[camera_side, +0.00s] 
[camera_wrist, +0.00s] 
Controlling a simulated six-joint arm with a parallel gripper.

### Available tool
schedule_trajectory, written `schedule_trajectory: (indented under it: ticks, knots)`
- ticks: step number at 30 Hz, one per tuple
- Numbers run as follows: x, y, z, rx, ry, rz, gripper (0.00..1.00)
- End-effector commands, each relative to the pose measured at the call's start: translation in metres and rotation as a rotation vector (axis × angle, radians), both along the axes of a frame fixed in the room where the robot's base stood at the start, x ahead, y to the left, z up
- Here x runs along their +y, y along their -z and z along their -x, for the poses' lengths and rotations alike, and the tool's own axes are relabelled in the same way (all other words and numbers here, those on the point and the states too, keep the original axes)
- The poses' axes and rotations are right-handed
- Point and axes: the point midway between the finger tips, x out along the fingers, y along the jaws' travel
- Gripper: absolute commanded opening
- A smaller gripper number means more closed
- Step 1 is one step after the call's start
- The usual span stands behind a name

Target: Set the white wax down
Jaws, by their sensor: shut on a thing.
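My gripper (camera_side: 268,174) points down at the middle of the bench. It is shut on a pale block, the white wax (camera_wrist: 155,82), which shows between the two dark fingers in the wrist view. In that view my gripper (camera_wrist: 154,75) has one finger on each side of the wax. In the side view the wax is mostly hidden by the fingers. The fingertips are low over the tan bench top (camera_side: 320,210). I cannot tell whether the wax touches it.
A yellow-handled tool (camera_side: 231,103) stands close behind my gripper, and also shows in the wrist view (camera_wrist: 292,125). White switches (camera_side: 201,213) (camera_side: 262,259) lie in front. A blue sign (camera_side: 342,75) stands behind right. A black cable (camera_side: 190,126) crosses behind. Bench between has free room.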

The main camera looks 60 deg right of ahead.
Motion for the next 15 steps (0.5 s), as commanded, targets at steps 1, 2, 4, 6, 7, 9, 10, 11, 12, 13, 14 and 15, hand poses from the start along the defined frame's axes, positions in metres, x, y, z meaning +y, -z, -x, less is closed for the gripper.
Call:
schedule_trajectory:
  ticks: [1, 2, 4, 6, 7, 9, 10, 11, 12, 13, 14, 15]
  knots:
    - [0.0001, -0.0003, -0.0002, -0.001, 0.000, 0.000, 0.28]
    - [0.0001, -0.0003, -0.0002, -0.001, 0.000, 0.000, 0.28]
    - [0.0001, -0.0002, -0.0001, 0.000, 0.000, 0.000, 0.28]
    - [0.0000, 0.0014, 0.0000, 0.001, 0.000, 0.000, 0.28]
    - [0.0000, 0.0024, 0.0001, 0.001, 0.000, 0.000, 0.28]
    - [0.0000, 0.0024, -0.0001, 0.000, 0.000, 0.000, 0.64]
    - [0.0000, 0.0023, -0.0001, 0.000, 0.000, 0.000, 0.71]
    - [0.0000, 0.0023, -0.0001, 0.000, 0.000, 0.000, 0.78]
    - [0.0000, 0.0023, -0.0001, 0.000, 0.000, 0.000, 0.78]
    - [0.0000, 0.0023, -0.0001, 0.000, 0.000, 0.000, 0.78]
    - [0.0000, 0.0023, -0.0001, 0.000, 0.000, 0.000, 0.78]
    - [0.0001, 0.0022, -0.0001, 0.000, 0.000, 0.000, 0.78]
◇ ◇ ◇ ◇ ◇
■ **DIRECTIONS**:
Retype, exactly and in full, the lines above from the one containing "The main camera looks 60 deg right of ahead." through the one containing "Motion for the".

■ **ANSWER TO THE EXERCISE**:
The main camera looks 60 deg right of ahead.
Motion for the next 15 steps (0.5 s), as commanded, targets at steps 1, 2, 4, 6, 7, 9, 10, 11, 12, 13, 14 and 15, hand poses from the start along the defined frame's axes, positions in metres, x, y, z meaning +y, -z, -x, less is closed for the gripper.

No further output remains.